Each of us should know where our moral and ethical boundaries are and be comfortable with ourselves. As Gandhi said
Happiness is when what you think, what you say, and what you do are in harmony
Do not make remarks, say things or make jokes that are discriminatory. It’s just plain wrong. In every setting, not only on stage. Much the same way, do not use slides that imply any of this. I’m also very much against sexual comments and imagery. Fortunately most Code of Conducts of conferences already point many of these things out.
Not being discriminatory is critical. Being inclusive is just as much.
Being inclusive isn’t always as easy as one may think and often speakers are just not generally aware of the mistakes they make. I’m not here to judge anyone, but I do want to point out some things you should avoid, and some of them are not easy habits to break, but possible with effort. And the effort is worth it.
Guys and similar words
Stop using “guys” in a talk. Just replace it with “folks” or any other valid option that is inclusive of everyone. I’m not going to debate why guys is wrong. I believe it is and there are tons of examples on the Internet as to why.
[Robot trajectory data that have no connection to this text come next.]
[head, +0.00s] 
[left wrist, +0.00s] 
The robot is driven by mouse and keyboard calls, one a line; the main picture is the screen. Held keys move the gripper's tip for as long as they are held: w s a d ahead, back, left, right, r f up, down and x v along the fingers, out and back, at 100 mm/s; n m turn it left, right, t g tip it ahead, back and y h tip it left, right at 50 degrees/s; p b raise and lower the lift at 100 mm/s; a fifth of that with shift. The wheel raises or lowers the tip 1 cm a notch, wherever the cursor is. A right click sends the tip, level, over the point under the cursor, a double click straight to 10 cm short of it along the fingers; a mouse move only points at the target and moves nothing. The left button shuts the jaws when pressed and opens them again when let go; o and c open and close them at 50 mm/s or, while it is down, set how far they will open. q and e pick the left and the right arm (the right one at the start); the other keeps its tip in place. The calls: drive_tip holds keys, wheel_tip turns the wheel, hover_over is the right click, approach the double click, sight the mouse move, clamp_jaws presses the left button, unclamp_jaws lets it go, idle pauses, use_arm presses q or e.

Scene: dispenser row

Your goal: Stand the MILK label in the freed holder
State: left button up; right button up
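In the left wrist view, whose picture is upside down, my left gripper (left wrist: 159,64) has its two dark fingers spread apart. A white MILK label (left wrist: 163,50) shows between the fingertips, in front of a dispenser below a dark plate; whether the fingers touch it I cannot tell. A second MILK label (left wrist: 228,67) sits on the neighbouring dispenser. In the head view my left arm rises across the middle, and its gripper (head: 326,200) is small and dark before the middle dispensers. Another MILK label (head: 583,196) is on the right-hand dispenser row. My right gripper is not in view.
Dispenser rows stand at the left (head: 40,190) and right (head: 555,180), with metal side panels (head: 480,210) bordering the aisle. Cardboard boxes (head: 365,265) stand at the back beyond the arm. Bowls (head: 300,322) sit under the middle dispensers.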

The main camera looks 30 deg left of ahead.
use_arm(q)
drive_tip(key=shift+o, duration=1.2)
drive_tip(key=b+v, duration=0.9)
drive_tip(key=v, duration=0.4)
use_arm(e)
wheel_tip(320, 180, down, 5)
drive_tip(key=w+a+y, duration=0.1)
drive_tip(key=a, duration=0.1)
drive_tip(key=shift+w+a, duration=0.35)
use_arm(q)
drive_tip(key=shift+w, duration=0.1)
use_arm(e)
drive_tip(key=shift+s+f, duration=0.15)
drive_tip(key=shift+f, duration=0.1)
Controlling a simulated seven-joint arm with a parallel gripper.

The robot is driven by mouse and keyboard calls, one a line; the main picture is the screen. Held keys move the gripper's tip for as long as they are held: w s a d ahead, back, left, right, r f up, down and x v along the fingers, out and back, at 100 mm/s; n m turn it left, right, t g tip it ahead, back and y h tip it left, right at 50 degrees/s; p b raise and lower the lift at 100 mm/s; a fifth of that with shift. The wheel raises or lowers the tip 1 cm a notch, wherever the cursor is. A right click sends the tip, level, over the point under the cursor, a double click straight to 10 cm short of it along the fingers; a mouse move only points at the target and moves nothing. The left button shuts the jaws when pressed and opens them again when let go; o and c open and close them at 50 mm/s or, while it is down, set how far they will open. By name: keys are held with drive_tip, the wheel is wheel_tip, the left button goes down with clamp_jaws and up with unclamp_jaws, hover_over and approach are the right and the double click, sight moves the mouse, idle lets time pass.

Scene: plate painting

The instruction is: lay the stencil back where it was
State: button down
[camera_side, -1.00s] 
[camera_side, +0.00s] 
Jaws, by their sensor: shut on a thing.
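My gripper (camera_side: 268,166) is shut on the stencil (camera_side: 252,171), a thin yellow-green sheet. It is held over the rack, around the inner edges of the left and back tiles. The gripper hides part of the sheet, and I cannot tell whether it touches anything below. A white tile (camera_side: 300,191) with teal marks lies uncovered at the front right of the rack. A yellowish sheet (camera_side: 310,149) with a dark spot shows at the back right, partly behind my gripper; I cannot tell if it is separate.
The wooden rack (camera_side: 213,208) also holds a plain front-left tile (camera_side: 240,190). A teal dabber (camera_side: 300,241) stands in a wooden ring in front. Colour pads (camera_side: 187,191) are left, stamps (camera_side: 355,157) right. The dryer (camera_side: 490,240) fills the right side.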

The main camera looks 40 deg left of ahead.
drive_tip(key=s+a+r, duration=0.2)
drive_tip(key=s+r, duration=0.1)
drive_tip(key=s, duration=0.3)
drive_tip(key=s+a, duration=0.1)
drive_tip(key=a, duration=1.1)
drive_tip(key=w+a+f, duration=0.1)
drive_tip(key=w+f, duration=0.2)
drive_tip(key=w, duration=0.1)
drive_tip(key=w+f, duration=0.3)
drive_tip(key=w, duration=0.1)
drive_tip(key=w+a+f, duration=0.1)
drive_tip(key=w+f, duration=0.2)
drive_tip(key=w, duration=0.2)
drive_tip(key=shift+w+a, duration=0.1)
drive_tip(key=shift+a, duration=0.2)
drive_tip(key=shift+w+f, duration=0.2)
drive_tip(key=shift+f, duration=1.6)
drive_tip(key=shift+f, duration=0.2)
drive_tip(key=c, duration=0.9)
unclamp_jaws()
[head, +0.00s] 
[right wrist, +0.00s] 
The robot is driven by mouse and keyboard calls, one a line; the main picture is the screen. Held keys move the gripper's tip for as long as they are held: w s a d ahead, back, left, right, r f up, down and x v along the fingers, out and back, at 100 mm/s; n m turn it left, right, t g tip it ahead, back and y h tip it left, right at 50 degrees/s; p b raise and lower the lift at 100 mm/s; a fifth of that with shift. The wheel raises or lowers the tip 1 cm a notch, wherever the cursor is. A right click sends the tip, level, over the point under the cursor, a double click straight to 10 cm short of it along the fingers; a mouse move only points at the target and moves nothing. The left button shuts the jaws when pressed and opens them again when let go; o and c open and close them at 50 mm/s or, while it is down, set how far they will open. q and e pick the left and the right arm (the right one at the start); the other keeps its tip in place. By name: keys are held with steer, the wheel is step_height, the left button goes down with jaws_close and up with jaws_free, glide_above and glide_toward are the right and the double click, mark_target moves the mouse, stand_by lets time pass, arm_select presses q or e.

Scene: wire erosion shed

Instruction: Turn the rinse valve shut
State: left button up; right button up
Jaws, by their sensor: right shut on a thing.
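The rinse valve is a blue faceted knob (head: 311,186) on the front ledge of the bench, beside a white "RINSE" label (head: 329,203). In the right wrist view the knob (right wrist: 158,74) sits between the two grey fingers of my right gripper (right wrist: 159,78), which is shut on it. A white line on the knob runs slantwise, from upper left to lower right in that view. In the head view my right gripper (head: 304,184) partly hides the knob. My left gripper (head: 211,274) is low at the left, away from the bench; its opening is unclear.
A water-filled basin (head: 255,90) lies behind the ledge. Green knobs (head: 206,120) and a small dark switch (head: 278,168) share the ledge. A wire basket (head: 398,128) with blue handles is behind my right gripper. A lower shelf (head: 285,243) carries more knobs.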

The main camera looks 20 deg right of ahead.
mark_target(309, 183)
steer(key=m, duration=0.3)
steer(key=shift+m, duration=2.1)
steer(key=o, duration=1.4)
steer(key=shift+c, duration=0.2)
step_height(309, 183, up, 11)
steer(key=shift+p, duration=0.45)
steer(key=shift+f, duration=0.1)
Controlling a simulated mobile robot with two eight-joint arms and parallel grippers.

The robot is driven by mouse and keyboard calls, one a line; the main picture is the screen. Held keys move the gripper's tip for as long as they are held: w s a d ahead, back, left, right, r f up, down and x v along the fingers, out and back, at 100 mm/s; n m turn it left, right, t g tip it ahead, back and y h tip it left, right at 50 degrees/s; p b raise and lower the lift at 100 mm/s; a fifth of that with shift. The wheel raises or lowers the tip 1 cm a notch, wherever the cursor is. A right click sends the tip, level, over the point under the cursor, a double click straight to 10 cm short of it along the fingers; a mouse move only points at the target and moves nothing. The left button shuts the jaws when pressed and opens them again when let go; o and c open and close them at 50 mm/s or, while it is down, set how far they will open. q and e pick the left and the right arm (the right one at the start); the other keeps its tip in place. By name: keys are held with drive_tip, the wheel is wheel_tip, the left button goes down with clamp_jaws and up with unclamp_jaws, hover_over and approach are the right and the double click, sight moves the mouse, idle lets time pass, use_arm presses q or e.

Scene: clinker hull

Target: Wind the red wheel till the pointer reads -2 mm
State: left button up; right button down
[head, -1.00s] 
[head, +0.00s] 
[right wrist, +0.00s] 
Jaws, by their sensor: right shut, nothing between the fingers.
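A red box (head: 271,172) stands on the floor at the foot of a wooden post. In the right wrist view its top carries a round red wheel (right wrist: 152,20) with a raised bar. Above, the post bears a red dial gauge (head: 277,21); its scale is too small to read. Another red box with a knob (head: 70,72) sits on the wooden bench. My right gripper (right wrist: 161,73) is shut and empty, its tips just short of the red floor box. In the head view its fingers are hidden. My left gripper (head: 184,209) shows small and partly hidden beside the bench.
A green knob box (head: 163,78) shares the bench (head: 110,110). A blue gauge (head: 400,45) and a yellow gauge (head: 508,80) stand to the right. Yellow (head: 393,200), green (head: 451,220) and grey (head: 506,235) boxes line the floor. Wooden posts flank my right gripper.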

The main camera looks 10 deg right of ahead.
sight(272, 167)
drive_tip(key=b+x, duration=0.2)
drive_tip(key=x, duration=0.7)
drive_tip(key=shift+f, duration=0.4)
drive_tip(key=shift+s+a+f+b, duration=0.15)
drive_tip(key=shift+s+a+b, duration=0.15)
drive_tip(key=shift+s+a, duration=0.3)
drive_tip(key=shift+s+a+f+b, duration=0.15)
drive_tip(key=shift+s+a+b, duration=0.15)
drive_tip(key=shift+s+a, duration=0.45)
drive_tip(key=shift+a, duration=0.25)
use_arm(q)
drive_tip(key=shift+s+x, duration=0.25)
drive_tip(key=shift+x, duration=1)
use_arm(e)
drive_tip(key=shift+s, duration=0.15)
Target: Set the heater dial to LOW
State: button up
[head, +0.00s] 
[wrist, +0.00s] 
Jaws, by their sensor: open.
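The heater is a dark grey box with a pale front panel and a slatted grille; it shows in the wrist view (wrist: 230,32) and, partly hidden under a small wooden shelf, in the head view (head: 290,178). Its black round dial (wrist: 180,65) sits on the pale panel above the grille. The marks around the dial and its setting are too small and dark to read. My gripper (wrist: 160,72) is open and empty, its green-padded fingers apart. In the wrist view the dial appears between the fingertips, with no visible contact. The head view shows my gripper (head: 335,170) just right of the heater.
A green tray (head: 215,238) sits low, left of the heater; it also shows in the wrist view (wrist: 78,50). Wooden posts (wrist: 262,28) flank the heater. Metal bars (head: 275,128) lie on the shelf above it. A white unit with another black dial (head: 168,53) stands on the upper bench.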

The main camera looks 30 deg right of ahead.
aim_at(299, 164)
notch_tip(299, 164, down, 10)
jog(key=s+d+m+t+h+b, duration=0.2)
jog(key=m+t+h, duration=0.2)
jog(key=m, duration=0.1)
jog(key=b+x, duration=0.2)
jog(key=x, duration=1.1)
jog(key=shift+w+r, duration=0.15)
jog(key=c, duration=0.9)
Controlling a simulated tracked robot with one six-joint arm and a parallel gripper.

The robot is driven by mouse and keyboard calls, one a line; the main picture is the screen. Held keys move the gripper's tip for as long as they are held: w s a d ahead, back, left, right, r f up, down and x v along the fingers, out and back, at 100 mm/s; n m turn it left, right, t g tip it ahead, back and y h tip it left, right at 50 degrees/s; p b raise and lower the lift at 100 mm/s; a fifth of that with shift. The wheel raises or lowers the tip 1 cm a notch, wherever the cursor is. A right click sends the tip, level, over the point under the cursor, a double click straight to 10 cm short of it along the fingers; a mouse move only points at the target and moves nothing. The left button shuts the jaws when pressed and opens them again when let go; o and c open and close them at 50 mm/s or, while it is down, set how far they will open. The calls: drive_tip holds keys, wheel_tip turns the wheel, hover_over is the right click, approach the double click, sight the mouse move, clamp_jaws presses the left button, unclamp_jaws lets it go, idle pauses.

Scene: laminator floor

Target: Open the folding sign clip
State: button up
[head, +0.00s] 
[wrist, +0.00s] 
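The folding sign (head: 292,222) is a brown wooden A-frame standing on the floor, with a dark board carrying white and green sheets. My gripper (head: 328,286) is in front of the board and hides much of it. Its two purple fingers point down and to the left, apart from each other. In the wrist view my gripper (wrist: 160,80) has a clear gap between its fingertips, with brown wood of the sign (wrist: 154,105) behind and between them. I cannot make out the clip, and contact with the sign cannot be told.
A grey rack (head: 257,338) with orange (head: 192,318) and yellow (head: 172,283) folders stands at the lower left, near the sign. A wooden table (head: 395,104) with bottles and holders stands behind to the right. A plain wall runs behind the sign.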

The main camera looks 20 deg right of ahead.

Much the same with other words that are gender specific or other words that may be exclusionary (race, religion, gender, sexual orientation) to those in the audience.
Asking questions that are inclusive
Generally avoid questions that assume biases, for instance, a question that assumes everyone in the audience identifies as male. If the question however is relevant, then make sure you ask in an inclusive way.
While this generally applies to all aspects of speaking, I think it’s very important to highlight in this post as this one is very much about what you say; be yourself. Don’t try and be another speaker. Don’t try and imitate your idols. Learn from them, but don’t be them. If you’re funny, be funny. If you’re not, don’t try excessively hard to be. You’re not a comedian, you’re a speaker trying to transmit a message to people.
And just like life in general, don’t be one persona on stage and another off. Be the true person you are and aspire to be.